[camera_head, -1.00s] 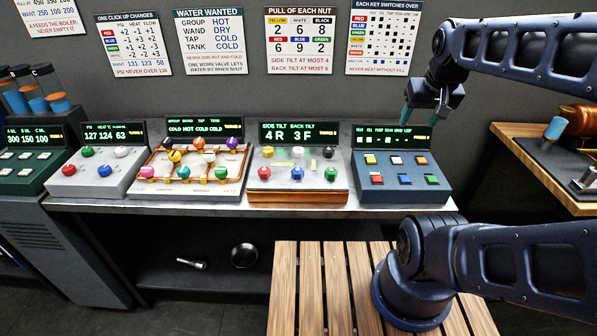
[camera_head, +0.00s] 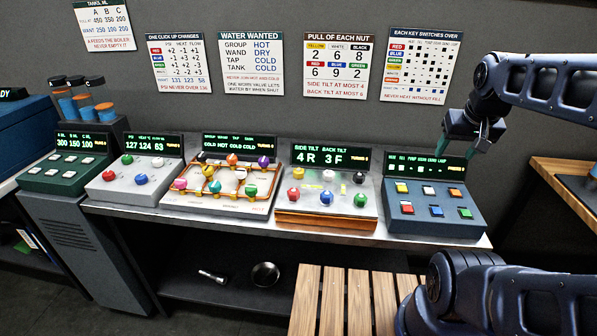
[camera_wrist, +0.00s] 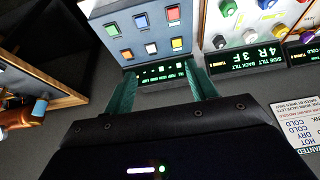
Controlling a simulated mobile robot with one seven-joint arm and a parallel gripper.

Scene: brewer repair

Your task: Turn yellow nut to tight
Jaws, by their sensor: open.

------------------------------------------------

Set exercise » Skip the pictures, then retype every line above exactly.

Reply »
[camera_head, -1.00s] 
[camera_head, +0.00s] 
[camera_wrist, +0.00s] 
Controlling a simulated mobile robot with one seven-joint arm and a parallel gripper.

Scene: brewer repair

Your task: Turn yellow nut to tight
Jaws, by their sensor: open.

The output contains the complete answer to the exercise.